• _DESCRIPTION OF THE TASK_
Print exactly the lines running from the one that holds "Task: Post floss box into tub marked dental" through the one that holds "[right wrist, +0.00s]", please, and leave the pictures out.

• _EXERCISE INPUT_
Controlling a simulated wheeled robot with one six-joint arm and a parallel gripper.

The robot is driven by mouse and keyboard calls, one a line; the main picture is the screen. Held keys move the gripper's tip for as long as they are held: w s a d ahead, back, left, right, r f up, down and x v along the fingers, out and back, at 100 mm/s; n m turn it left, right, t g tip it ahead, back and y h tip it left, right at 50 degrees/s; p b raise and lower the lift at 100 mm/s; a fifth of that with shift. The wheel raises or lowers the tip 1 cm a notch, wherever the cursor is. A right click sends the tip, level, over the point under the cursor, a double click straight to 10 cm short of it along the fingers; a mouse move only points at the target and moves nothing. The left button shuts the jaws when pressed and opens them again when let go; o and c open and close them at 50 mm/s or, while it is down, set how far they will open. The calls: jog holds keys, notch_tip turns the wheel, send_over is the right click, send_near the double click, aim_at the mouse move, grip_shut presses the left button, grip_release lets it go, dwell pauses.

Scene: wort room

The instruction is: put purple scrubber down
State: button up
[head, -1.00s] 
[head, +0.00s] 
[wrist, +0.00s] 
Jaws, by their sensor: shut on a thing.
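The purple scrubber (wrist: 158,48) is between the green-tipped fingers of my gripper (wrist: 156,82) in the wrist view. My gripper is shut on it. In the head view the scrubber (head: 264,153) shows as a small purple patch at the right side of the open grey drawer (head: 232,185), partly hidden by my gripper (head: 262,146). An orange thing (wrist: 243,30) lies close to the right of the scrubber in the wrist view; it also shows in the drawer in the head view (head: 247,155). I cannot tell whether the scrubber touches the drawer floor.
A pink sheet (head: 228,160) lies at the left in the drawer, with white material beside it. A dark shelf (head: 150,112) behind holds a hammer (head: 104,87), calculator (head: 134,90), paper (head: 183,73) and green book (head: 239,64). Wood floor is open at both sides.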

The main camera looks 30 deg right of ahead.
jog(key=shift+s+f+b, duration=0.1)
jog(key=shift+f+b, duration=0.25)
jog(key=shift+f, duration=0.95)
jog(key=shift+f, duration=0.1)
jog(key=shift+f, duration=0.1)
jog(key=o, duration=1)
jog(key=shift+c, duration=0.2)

...

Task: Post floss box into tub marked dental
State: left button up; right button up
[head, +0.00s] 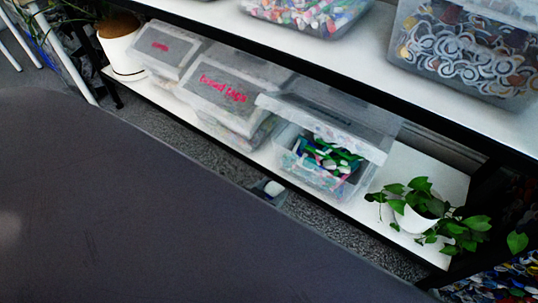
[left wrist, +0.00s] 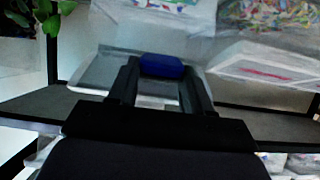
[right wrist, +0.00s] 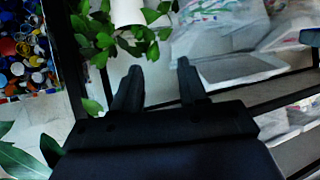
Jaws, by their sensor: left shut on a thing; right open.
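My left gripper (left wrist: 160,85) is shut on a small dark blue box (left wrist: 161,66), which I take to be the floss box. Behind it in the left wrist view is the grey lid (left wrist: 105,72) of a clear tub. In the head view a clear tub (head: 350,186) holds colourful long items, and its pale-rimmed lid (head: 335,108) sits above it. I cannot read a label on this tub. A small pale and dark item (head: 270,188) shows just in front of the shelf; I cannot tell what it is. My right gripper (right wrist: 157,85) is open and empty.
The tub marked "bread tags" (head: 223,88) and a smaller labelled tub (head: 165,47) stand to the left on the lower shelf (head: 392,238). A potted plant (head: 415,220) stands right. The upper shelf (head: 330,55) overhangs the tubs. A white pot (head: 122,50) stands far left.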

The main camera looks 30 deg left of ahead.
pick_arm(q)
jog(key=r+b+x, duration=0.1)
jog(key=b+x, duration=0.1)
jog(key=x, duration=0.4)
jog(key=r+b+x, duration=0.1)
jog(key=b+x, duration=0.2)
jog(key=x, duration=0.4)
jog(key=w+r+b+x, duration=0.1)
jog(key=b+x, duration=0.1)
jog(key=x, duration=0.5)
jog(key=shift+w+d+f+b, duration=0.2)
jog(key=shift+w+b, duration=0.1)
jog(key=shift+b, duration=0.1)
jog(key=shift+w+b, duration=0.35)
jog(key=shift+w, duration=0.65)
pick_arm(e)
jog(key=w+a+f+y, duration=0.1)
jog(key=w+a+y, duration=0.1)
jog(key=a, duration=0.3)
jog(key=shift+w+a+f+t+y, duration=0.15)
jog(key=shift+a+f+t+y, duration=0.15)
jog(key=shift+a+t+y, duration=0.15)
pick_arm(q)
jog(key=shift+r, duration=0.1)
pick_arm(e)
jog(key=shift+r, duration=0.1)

...

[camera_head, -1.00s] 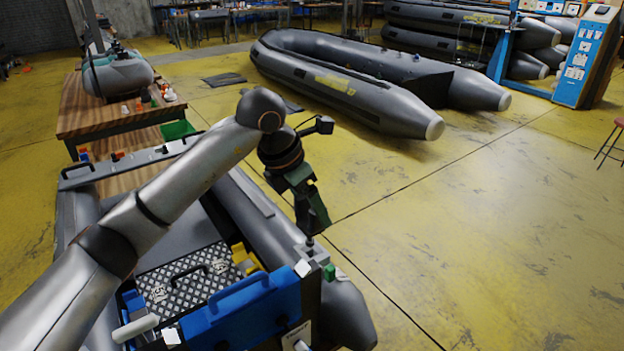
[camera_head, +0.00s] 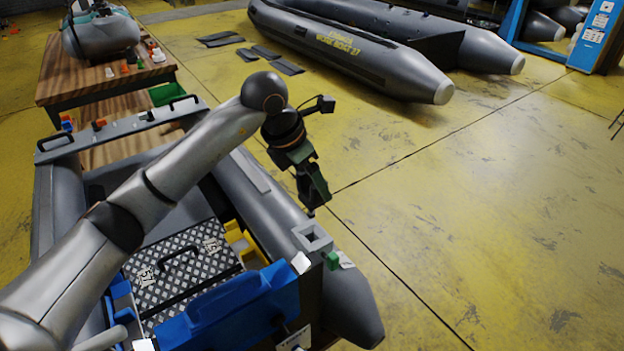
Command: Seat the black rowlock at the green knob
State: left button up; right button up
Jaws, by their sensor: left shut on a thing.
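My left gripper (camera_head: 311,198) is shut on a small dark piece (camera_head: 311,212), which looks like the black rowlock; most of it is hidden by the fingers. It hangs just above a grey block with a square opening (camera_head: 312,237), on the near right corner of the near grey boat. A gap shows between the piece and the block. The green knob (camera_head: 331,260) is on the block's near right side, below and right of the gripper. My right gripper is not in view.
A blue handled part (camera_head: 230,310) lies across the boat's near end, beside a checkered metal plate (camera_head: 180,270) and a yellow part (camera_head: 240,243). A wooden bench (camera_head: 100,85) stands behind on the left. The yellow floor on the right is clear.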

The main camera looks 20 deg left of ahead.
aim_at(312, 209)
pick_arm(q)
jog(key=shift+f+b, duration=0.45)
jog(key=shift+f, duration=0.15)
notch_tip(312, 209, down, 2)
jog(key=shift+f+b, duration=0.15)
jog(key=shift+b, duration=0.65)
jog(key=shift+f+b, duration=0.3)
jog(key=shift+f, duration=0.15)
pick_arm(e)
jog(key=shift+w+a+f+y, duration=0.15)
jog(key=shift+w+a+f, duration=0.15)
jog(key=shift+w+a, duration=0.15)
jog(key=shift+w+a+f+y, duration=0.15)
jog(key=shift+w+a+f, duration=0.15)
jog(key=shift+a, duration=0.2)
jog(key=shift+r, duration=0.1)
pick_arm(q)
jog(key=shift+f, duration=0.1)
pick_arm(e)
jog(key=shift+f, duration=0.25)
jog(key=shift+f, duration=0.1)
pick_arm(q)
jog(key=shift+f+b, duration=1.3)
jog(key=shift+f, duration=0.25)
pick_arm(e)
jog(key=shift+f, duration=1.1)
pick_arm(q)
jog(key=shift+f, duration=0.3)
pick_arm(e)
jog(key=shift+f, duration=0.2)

• _FINAL RESULT_
Task: Post floss box into tub marked dental
State: left button up; right button up
[head, +0.00s] 
[left wrist, +0.00s] 
[right wrist, +0.00s] 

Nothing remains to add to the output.